* [Exercise details]:
Go through the listing below and gather every line with the word "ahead".

---

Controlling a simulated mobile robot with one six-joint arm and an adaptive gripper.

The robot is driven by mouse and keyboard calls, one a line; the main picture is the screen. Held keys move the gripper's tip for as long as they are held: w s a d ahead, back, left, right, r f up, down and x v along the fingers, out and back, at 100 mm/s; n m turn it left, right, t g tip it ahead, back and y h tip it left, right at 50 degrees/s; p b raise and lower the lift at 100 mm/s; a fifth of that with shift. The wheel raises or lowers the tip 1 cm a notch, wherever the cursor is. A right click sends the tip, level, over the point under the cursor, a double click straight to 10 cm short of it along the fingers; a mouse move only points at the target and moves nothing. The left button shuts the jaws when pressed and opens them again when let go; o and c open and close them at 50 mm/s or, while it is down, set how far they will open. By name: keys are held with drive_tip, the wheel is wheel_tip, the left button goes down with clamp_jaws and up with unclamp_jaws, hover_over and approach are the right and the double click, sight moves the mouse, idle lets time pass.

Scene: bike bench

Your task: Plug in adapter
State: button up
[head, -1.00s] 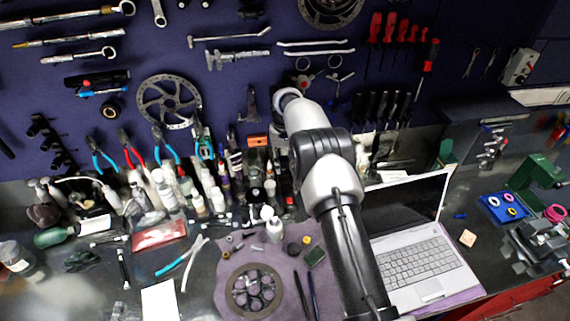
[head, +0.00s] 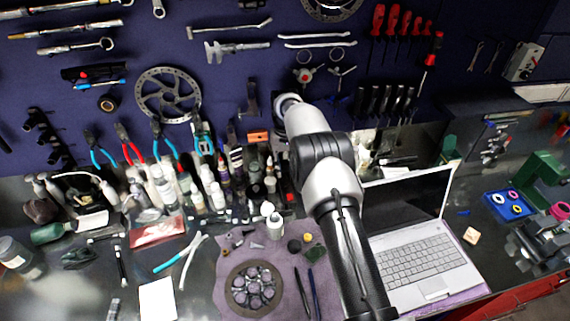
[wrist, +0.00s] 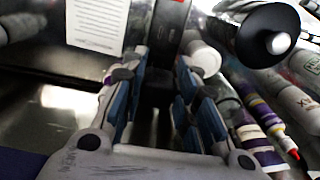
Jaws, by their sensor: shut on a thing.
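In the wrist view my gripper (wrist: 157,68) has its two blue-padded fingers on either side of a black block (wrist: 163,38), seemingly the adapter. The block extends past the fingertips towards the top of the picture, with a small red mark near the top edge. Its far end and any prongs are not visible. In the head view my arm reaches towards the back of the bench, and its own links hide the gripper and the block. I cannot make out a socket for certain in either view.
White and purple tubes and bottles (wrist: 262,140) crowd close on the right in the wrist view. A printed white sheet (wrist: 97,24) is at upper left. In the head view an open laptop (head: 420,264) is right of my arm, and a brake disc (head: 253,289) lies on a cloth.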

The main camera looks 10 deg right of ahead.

---

* [Response to the task]:
The robot is driven by mouse and keyboard calls, one a line; the main picture is the screen. Held keys move the gripper's tip for as long as they are held: w s a d ahead, back, left, right, r f up, down and x v along the fingers, out and back, at 100 mm/s; n m turn it left, right, t g tip it ahead, back and y h tip it left, right at 50 degrees/s; p b raise and lower the lift at 100 mm/s; a fifth of that with shift. The wheel raises or lowers the tip 1 cm a notch, wherever the cursor is. A right click sends the tip, level, over the point under the cursor, a double click straight to 10 cm short of it along the fingers; a mouse move only points at the target and moves nothing. The left button shuts the jaws when pressed and opens them again when let go; o and c open and close them at 50 mm/s or, while it is down, set how far they will open. By name: keys are held with drive_tip, the wheel is wheel_tip, the left button goes down with clamp_jaws and up with unclamp_jaws, hover_over and approach are the right and the double click, sight moves the mouse, idle lets time pass.
The main camera looks 10 deg right of ahead.

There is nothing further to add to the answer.